Indeed, 100 percent renewable energy should be the long-term goal - we must look into hydro, solar and wind power as alternative sources of energy more seriously.

Malaysia Baru is starting to kick into gear - albeit slower than expected, but surely.

Idiocracy: Energy reform is certainly welcomed and more important than water reform.

Malaysia water reform was a financial scam to enrich wheeler-dealers. Less than five percent of our rainfall is used as potable water, and yet we have water shortages. New money was used to buy old assets with no improvement in services, quality and tariff.

The energy industry also has independent power producers (IPPs) who bill TNB, regardless of demand. The rakyat is at the mercy of these energy tycoons who rub shoulders with government leaders.

Perhaps soon, we will have 2MDB to acquire these IPPs. How else are you going to release TNB from the shackles of these IPP cronies? It sounds like a lucrative exit strategy for crony tycoons.

It’s about time the Pakatan Harapan government becomes more people-centric and looks at the grassroots economy and encourages the development of small and medium enterprises, especially green technology.

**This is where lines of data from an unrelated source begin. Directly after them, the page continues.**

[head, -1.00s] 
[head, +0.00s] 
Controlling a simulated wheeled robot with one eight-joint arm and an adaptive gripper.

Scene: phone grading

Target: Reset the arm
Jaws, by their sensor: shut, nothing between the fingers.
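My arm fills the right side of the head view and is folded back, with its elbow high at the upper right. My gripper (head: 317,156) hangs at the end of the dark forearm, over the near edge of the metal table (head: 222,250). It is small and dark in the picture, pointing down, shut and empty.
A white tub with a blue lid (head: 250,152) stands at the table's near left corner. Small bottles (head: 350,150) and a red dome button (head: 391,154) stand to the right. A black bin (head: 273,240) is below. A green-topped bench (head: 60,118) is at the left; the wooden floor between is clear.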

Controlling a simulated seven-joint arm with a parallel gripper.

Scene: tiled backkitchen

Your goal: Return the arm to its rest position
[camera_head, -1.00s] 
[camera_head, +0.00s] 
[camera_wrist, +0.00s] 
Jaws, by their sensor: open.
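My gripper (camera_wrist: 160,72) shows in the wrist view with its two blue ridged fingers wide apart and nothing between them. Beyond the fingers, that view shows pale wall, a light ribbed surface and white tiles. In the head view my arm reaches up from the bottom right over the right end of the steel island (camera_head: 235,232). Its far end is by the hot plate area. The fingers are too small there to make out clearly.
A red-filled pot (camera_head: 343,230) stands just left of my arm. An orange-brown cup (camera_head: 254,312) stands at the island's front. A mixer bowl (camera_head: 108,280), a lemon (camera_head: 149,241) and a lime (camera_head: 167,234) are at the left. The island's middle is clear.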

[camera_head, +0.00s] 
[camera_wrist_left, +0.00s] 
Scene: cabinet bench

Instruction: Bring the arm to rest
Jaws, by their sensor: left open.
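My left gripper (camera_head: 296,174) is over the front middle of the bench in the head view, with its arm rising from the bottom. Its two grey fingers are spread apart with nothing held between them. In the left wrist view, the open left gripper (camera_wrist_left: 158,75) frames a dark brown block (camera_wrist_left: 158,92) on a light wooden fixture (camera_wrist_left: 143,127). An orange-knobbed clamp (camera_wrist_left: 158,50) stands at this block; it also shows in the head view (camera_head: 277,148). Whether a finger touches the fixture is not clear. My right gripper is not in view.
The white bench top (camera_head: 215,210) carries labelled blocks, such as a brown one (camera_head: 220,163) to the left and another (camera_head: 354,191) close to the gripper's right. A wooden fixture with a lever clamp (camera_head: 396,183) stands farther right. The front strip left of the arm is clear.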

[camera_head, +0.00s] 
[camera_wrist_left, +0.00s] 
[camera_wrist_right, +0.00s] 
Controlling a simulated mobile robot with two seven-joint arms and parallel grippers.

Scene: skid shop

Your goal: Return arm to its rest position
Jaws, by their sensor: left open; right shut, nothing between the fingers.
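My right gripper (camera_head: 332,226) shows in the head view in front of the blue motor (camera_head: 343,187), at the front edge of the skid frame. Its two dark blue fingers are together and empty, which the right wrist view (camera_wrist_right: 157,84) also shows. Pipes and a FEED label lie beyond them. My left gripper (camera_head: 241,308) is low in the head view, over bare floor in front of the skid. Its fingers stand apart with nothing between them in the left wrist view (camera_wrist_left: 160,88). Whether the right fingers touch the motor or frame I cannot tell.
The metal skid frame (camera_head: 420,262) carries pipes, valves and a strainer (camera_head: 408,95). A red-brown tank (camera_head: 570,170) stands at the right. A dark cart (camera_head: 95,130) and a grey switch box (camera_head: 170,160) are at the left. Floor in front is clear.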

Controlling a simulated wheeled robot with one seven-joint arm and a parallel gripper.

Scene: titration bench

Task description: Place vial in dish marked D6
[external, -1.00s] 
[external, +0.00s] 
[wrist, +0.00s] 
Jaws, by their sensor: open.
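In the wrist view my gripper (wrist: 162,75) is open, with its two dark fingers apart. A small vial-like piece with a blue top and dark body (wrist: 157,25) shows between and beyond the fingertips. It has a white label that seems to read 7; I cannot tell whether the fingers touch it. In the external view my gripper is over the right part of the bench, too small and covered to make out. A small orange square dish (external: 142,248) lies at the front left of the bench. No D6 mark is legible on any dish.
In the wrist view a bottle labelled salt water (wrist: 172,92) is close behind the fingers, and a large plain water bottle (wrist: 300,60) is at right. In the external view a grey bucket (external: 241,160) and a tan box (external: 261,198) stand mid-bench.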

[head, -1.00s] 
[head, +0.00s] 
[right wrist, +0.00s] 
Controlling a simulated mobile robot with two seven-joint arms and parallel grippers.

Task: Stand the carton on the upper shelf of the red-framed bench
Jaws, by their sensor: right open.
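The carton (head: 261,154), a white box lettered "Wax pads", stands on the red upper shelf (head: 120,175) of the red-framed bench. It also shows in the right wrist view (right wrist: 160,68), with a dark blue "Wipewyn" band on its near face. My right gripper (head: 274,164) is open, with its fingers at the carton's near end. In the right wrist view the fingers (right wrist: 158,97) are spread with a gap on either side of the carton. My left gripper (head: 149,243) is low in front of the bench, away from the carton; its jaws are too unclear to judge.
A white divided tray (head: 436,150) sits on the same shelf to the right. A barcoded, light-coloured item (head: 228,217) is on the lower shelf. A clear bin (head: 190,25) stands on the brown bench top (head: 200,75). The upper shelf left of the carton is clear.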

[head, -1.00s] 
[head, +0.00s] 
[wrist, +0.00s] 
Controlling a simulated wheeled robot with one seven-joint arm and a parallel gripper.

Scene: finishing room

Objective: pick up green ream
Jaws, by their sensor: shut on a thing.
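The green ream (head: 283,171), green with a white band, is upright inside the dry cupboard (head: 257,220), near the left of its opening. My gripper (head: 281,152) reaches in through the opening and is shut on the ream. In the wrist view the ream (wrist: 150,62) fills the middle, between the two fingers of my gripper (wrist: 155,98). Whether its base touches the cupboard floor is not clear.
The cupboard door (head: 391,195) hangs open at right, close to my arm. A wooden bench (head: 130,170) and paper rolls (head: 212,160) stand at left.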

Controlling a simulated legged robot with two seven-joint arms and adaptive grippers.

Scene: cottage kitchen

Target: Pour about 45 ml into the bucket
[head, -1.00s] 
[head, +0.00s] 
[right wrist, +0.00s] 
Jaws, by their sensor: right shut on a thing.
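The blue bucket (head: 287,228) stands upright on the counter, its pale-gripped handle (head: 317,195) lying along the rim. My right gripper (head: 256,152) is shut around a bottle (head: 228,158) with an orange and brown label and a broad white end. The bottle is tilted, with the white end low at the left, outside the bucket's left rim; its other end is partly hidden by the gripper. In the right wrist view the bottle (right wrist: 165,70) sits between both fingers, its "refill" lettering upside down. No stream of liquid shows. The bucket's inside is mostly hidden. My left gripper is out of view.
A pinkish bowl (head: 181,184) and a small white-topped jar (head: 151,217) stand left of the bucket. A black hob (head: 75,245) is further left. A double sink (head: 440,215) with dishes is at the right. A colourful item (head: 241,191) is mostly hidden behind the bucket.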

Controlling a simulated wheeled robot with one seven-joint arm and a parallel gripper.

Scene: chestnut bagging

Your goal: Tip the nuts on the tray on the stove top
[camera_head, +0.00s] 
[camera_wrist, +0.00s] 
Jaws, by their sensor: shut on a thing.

Enough of enriching cronies and undoing mistakes later on. They don’t pay back enough to the nation. They park their assets overseas and reap the profits elsewhere with their political masters.

DoIR: A monopoly after so many decades can result in slackness, inefficiency and no competitive spirit.

Wastages and leakages usually are not accounted for, as there is no comparison. Compare the monopoly then by Malaysia Airlines, and now with AirAsia as its competitor. The differences in airfares can be more than double, especially on domestic flights.

Clearly, being open to other competitors will certainly further reduce our costs of living, which the Harapan government has promised to do. I hope the study doesn’t take too long to understand the benefits.

Yong Yeok Fong: Hahaha... looks like we’re copying Singapore. Yes, Singapore consumers have enjoyed savings of up to more than 20 percent when the energy sector was liberalised.

If only Malaysia copied Singapore’s other attributes much earlier, Malaysia would be an economic powerhouse!